A rare William and Mary high chest of drawers with boldly figured maple and walnut veneers (see image) drew interest from curators and collectors. Made in Boston between 1705 and 1725, the casepiece, which closely resembles examples at Winterthur and Bayou Bend museums, surfaced fifteen years ago in Hawaii. Connecticut dealer Eileen Smiles underbid the lot that is on its way to a private collection for $317,200.
 
Looking to expand its stake in the fine arts, Keno Auctions featured Winslow Homer’s “Five Boys at the Shore, Gloucester.” The Massachusetts shore scene descended in the family of Mrs. Henry Lee, who purchased the charming watercolor on paper in 1880 for $50 from the Doll and Richards Gallery in Boston. The work resold for $414,800.
 
A house call in Maine yielded an early sketchbook by the late artist Andrew Wyeth.
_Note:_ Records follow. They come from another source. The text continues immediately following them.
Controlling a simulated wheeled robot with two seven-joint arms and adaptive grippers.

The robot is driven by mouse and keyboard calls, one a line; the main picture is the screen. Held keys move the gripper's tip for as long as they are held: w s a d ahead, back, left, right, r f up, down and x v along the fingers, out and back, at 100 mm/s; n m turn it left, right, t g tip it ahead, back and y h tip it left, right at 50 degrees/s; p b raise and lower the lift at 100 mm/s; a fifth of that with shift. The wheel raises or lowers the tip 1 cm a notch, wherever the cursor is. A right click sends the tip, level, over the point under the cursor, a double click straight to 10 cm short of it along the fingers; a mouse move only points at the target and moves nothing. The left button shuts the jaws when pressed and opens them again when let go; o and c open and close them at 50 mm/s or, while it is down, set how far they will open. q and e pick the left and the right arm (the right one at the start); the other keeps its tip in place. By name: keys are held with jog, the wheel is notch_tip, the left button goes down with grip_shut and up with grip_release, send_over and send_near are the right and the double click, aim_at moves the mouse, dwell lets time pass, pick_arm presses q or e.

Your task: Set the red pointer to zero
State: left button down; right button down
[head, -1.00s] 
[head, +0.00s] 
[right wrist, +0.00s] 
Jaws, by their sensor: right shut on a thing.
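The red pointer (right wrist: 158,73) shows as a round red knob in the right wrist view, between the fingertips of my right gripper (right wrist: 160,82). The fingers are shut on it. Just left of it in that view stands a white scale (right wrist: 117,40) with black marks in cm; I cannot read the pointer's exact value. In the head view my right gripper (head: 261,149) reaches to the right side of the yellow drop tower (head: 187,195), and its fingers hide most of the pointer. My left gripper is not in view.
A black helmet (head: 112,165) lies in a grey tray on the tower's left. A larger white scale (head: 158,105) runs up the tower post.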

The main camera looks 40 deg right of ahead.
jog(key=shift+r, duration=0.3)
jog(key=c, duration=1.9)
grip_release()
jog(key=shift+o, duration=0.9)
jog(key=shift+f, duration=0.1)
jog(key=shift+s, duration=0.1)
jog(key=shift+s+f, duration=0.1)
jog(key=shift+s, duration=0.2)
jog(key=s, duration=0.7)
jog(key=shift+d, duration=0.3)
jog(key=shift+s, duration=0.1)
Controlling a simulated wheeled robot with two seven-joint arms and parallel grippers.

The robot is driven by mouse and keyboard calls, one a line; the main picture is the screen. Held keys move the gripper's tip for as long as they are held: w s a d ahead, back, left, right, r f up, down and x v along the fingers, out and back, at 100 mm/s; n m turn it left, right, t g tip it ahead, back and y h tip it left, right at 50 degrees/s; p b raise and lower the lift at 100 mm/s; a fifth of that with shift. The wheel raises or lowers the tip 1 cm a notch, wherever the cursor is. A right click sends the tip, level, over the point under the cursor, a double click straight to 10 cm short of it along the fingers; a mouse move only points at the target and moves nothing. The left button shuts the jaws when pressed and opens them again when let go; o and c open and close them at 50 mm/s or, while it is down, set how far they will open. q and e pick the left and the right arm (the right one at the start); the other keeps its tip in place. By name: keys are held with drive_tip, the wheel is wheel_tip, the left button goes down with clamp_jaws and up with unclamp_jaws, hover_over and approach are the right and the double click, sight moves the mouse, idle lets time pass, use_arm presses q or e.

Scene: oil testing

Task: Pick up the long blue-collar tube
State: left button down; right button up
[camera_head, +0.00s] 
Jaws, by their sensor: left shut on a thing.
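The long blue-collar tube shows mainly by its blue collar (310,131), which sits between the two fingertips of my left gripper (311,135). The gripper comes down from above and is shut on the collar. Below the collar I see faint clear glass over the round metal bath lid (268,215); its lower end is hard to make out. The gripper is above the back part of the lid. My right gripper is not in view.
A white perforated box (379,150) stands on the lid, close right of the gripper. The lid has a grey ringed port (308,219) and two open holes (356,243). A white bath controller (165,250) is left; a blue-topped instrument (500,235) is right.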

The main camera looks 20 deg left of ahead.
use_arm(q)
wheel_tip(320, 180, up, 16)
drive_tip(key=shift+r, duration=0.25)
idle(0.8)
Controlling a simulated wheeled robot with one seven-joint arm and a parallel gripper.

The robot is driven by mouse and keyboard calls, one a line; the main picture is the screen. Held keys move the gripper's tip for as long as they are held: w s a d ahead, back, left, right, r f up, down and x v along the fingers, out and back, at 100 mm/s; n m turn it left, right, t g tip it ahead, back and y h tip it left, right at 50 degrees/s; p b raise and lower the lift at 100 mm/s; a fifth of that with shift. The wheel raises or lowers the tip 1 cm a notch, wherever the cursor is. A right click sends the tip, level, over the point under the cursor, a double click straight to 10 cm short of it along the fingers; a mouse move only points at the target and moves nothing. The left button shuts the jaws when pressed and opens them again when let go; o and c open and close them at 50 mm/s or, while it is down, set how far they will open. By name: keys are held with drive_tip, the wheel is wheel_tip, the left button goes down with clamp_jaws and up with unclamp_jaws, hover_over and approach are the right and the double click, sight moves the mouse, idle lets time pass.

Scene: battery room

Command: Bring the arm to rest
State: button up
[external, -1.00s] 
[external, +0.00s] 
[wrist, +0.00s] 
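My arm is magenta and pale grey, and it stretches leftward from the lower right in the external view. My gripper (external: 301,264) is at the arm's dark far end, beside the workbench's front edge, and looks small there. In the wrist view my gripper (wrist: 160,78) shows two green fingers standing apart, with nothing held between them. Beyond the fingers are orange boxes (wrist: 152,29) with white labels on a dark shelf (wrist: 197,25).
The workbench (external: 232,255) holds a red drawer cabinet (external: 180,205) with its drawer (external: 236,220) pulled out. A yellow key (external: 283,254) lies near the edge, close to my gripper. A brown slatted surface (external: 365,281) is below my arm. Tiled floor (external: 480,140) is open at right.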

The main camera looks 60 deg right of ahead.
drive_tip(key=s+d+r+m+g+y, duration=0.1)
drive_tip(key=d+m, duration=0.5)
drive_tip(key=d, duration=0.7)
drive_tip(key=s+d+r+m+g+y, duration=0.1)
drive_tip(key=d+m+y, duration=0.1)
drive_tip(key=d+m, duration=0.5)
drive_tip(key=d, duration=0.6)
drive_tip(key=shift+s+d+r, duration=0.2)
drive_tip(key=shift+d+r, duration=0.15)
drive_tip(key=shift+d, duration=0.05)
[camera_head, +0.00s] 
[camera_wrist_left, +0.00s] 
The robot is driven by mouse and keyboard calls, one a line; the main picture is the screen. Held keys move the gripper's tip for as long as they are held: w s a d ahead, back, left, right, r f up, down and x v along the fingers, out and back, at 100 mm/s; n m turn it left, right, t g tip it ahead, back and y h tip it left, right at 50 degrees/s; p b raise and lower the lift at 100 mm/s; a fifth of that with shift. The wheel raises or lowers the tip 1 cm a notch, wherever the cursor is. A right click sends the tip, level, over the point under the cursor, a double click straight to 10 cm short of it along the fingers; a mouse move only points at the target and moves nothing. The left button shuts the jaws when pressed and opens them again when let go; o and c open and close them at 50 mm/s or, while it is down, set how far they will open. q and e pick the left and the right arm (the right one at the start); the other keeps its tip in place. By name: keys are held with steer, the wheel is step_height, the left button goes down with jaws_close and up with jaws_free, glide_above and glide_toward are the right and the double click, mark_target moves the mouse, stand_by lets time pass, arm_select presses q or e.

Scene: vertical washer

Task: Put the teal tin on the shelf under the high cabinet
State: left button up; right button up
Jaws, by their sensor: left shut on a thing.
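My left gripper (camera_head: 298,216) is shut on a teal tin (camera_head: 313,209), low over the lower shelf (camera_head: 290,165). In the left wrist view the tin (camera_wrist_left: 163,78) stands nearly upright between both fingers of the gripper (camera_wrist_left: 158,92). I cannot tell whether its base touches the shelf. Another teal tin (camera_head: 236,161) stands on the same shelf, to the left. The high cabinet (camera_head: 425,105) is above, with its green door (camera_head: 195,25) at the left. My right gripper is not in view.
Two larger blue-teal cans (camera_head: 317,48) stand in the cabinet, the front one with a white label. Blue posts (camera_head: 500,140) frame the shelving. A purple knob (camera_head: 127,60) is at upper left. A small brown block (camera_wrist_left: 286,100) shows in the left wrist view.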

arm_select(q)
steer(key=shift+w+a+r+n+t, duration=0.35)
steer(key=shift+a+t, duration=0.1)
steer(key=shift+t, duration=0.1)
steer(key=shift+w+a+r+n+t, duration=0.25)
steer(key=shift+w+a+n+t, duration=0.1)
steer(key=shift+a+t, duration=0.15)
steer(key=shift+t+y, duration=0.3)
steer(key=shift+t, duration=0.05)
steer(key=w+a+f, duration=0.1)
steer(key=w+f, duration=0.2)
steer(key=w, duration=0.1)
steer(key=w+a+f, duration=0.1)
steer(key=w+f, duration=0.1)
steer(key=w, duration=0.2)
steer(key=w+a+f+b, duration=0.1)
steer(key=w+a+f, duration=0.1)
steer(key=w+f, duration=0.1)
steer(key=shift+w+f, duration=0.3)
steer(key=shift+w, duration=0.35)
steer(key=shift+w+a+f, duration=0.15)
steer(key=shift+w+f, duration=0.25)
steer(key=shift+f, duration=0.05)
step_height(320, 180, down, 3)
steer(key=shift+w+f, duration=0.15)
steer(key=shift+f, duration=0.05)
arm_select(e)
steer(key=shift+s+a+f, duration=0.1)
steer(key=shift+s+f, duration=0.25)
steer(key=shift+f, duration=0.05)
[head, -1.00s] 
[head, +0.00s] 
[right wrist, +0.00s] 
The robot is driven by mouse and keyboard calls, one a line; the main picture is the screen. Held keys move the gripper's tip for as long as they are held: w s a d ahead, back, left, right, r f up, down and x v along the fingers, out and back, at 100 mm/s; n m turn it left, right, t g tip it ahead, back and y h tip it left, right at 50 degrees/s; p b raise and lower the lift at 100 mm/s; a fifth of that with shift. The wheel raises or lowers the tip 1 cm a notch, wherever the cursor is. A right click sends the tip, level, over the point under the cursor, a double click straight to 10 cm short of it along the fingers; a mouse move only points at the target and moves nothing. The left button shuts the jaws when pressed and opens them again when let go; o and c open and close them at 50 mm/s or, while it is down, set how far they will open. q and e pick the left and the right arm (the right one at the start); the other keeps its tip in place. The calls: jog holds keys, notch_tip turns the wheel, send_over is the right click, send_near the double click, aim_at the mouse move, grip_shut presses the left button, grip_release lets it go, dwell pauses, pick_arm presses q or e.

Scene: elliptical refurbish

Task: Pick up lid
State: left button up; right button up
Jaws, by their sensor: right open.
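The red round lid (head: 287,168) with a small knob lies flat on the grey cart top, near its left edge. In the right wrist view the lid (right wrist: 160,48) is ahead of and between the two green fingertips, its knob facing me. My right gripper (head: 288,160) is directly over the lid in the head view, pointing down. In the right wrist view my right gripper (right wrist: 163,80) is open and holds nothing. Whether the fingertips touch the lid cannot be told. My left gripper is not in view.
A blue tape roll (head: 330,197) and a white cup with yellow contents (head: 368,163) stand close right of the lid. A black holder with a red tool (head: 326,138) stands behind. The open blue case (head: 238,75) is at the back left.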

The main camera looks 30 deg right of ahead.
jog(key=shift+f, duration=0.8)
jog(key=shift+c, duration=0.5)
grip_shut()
Son Jamie and wife Betsy Wyeth previewed the drawings at Wallace Hall. A portrait of Betsy dating to 1940 sold for $7,320. What is perhaps Wyeth’s earliest rendering of the Olson farm, immortalized in “Christina’s World,” made $41,480. What could be a preliminary drawing for “The Coot Hunter” of 1941 fetched $20,740. Altogether, the twelve drawings garnered $137,128.
 
Christie’s continued on Monday, January 24, with Syd Levethan’s Longridge Collection of early English pottery and on Tuesday, January 25, with Chinese export porcelain. Christie’s sale of Native American Art grossed $1.1 million on January 18.